La seconda considerazione fatta da Ichino riguarda la rappresentanza parlamentare dei territori.
Secondo i sostenitori del NO, la riduzione dei rappresentanti prevista nella proposta referendaria comporterà una minore capillarità. “Quando questo taglio entrerà in vigore –dice invece Ichino- il rapporto numerico tra membri del Parlamento e cittadini sarà in linea con la media di quello degli altri maggiori paesi europei (oggi è nettamente superiore)”.

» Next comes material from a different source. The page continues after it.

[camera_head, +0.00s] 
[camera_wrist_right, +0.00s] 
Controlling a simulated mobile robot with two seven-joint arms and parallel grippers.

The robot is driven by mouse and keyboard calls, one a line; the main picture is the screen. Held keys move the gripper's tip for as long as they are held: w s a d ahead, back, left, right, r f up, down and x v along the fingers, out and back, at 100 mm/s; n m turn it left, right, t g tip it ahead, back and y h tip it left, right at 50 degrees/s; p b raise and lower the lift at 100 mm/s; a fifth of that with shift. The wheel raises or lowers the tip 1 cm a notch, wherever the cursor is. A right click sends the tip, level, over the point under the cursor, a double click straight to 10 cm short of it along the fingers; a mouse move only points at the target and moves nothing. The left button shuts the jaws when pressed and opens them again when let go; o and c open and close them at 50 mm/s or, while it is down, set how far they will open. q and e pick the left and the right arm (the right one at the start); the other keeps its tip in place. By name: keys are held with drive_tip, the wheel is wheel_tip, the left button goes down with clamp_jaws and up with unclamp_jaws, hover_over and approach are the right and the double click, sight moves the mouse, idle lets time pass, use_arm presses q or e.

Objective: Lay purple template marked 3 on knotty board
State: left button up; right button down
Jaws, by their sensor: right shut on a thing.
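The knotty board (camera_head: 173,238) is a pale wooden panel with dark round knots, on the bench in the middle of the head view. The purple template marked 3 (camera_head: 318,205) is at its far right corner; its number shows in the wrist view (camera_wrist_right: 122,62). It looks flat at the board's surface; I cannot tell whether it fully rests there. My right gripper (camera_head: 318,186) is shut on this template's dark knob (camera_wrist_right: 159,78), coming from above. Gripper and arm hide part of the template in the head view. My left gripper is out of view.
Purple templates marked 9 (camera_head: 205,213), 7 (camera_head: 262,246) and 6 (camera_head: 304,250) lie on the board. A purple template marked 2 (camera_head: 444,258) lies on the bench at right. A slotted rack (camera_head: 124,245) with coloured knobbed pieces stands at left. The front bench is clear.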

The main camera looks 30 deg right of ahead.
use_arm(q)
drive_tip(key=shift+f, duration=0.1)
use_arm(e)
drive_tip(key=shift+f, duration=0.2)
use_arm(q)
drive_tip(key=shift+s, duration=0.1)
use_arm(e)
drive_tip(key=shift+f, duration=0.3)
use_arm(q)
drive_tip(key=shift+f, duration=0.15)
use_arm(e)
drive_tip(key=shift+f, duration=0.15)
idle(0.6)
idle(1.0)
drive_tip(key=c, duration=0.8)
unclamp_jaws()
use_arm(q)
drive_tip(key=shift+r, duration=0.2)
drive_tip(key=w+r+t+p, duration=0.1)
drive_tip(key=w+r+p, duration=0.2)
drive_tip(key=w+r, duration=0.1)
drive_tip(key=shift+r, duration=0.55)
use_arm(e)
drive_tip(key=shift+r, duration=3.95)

Se si auspica (come pure fa Ichino) che si vada verso un bicameralismo differenziato e si ha fiducia nel fatto che quanto prima questo obiettivo verrà realizzato, allora, quando si ragiona sulla rappresentanza parlamentare dei territori, bisognerebbe considerare unicamente la camera bassa (cioè la camera che in tutti i paesi europei concede o toglie la fiducia ai governi). Bene, se facciamo un confronto tra i paesi europei relativamente ai rappresentanti della camera bassa in rapporto alla popolazione risulta quanto segue: se verrà approvata la proposta referendaria, l’Italia passerà al primo posto per distanza tra numero dei deputati e numero degli abitanti (come mostra il grafico pubblicato da openpolis.it, che può essere consultato qui). Ovvero –dice openpolis- diventeremo il Paese dell’UE con meno deputati ogni 100.000 abitanti (0,7). Questi dati danno ragione ai sostenitori del NO.

La terza considerazione espressa da Ichino è che “l’entrata in vigore di questa legge costituzionale allargherebbe lo spazio politico per un discorso di riforma istituzionale di più ampio respiro, del quale il paese ha gran bisogno: non dimentichiamo-dice Ichino- che anche la maggior parte delle forze politiche schierate per il NO il 4 dicembre 2016, da D’Alema a Berlusconi, proclamava la necessità e la possibilità della trasformazione del Senato in Camera delle autonomie, con attribuzione alla sola Camera dei deputati del potere di dare e togliere la fiducia al governo”.
Ichino non aggiunge altro per spiegare i perché della sua considerazione.

L’idea che di fronte alla difficoltà a fare una riforma vera (i vari tentativi passati sono tutti falliti) si debba scegliere di farne una non vera non sta in piedi.
Cosa induce a credere che nell’attuale situazione politica (il M5s, in omaggio alla propria ideologia populista, non riesce a fare con i riformisti neppure alleanze per le elezioni comunali) apportare al sistema bicamerale questa molto parziale modifica (su un aspetto considerato poco rilevante e urgente) possa segnare l’inizio di un percorso  per mettere in campo la riforma “seria” che veramente serve al Paese per rendere più efficiente il Parlamento e più forte la democrazia?
È inutile dire che questa domanda non trova risposta.
Essere “veri” riformisti, moderati e sostenitori delle opportunità dei piccoli passi non c’entra nulla. I piccoli passi  sono pur sempre all’interno di un percorso di cui si intravede in qualche modo una traccia.
Nessuno dei sostenitori del SI al taglio dei parlamentari come pungolo per una battaglia riformista porta delle prove evidenti, degli indizi concreti di un cammino che si sta per intraprendere. Esprimono un loro puro desiderio, una speranza: non sta scritto da nessuna parte ma potrebbe succedere.

Certamente “un riformismo con la testa sulle spalle (come dice Claudio Cerasa su Il Foglio del 12 agosto) deve occuparsi di come aggiungere a questa riforma imperfetta degli utili correttivi capaci di aiutare il potere legislativo ed il potere esecutivo a essere più efficienti di oggi”. Ma sono cose alle quali si dovrà lavorare ”in futuro”. E oggi?
Nella concretezza dell’oggi  c’è il quesito referendario che ci chiede se ci sta bene o meno la pura riduzione del numero dei parlamentari. Ribadiamo: una cosa che non appartiene al patrimonio programmatico del centro-sinistra e, per tale motivo, non si può dire (come fa indirettamente Ichino e direttamente Cerasa) che il NO regala ai populisti una battaglia che populista non è. La pura riduzione del numero dei parlamentari è una battaglia tipicamente populista. Meglio No, grazie.